SHORT EXERCISE.
Write out, precisely and in full, each line of the material.

GIVEN INFORMATION.

==================================================

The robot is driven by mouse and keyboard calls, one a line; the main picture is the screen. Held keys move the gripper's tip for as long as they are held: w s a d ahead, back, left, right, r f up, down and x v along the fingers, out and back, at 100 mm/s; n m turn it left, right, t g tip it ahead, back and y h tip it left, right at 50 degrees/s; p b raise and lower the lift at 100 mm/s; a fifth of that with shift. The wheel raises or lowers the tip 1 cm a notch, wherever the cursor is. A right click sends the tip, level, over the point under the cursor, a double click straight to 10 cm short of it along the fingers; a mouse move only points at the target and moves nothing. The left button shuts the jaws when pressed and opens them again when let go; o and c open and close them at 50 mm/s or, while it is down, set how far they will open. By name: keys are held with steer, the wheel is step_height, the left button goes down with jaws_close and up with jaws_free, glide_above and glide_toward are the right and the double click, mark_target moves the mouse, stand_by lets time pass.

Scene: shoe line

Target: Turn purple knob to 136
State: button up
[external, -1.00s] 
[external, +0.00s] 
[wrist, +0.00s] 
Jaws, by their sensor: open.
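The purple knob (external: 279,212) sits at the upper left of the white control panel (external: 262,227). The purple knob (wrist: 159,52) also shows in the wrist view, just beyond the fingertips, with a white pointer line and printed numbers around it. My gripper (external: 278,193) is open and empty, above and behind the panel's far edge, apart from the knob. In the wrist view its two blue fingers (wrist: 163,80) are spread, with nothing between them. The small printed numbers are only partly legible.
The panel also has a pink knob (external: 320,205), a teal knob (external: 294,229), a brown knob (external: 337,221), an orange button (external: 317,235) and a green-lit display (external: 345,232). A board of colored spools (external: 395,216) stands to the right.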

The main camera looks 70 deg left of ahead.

==================================================

FINAL RESULT.
The robot is driven by mouse and keyboard calls, one a line; the main picture is the screen. Held keys move the gripper's tip for as long as they are held: w s a d ahead, back, left, right, r f up, down and x v along the fingers, out and back, at 100 mm/s; n m turn it left, right, t g tip it ahead, back and y h tip it left, right at 50 degrees/s; p b raise and lower the lift at 100 mm/s; a fifth of that with shift. The wheel raises or lowers the tip 1 cm a notch, wherever the cursor is. A right click sends the tip, level, over the point under the cursor, a double click straight to 10 cm short of it along the fingers; a mouse move only points at the target and moves nothing. The left button shuts the jaws when pressed and opens them again when let go; o and c open and close them at 50 mm/s or, while it is down, set how far they will open. By name: keys are held with steer, the wheel is step_height, the left button goes down with jaws_close and up with jaws_free, glide_above and glide_toward are the right and the double click, mark_target moves the mouse, stand_by lets time pass.

Scene: shoe line

Target: Turn purple knob to 136
State: button up
[external, -1.00s] 
[external, +0.00s] 
[wrist, +0.00s] 
Jaws, by their sensor: open.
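The purple knob (external: 279,212) sits at the upper left of the white control panel (external: 262,227). The purple knob (wrist: 159,52) also shows in the wrist view, just beyond the fingertips, with a white pointer line and printed numbers around it. My gripper (external: 278,193) is open and empty, above and behind the panel's far edge, apart from the knob. In the wrist view its two blue fingers (wrist: 163,80) are spread, with nothing between them. The small printed numbers are only partly legible.
The panel also has a pink knob (external: 320,205), a teal knob (external: 294,229), a brown knob (external: 337,221), an orange button (external: 317,235) and a green-lit display (external: 345,232). A board of colored spools (external: 395,216) stands to the right.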

The main camera looks 70 deg left of ahead.

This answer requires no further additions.